* Task objective *
Find every line in the records below that holds the word "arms", and copy each one.

* Data section *

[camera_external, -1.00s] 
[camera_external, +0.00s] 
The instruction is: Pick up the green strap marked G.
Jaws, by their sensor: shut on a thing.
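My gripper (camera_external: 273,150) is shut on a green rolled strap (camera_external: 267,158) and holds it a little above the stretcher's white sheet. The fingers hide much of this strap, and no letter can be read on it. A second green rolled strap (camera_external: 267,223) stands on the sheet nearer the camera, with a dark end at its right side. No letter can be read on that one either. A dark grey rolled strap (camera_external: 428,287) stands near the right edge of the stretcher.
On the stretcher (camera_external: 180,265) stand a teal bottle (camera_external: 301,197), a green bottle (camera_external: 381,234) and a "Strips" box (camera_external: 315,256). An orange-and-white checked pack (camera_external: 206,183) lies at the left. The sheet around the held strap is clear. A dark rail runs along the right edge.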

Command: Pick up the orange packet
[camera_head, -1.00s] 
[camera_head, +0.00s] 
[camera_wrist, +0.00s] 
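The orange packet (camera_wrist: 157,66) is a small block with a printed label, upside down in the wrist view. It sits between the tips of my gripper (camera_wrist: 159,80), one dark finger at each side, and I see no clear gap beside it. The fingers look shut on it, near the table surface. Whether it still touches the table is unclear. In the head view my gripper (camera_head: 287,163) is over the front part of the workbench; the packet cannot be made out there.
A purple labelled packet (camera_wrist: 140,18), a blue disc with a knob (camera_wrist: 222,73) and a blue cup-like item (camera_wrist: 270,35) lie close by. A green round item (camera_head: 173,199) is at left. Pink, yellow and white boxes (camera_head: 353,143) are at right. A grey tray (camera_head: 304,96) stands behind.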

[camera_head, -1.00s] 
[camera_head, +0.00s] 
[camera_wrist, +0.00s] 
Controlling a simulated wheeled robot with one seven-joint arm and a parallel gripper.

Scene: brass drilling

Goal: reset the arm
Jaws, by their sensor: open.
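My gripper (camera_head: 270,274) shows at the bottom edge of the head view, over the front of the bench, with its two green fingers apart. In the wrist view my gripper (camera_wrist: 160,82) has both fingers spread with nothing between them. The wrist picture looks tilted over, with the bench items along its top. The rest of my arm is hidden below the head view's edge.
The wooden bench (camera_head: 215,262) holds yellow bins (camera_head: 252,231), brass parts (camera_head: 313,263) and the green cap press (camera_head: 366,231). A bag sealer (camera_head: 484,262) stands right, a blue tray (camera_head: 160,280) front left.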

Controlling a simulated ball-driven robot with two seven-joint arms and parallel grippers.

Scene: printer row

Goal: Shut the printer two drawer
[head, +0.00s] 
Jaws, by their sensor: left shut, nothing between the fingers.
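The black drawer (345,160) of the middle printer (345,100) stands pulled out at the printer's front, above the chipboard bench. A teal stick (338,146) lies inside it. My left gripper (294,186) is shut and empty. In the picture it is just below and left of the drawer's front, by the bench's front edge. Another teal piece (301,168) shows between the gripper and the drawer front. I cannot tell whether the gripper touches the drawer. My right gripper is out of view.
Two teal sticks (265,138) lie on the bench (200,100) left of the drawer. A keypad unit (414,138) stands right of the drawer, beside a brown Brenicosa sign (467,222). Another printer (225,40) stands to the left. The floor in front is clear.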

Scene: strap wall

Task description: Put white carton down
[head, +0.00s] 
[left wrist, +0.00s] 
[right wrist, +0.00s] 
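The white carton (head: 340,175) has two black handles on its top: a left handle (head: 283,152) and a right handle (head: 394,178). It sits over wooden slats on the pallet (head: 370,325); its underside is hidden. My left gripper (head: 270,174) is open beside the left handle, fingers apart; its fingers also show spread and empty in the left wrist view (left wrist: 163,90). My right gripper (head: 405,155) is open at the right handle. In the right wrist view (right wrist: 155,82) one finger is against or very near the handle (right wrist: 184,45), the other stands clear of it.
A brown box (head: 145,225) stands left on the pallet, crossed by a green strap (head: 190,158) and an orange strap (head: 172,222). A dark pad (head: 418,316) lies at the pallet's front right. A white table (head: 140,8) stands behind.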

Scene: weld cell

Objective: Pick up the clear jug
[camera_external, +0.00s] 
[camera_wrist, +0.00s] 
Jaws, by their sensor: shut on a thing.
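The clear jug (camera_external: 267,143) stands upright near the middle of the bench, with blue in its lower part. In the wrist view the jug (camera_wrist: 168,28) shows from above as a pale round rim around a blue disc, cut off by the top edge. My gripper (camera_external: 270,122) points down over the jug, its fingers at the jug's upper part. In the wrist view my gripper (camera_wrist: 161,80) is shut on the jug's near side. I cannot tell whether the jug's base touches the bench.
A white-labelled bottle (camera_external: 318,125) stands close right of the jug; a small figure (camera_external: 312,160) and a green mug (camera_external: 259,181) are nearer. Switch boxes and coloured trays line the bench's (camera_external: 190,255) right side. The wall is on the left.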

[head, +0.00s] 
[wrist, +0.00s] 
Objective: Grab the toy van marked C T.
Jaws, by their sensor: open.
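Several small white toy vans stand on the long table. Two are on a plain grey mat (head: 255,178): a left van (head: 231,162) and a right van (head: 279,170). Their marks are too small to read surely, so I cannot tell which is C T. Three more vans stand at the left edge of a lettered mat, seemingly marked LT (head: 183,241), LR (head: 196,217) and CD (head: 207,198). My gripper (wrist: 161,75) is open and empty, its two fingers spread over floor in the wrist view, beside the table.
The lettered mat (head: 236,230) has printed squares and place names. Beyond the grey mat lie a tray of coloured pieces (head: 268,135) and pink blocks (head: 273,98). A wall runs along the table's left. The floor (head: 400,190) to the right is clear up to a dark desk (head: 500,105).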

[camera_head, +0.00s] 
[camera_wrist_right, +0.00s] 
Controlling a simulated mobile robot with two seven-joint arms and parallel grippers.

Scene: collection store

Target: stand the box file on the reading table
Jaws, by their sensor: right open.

* Answer to the problem *
Controlling a simulated ball-driven robot with two seven-joint arms and parallel grippers.
Controlling a simulated mobile robot with two seven-joint arms and parallel grippers.

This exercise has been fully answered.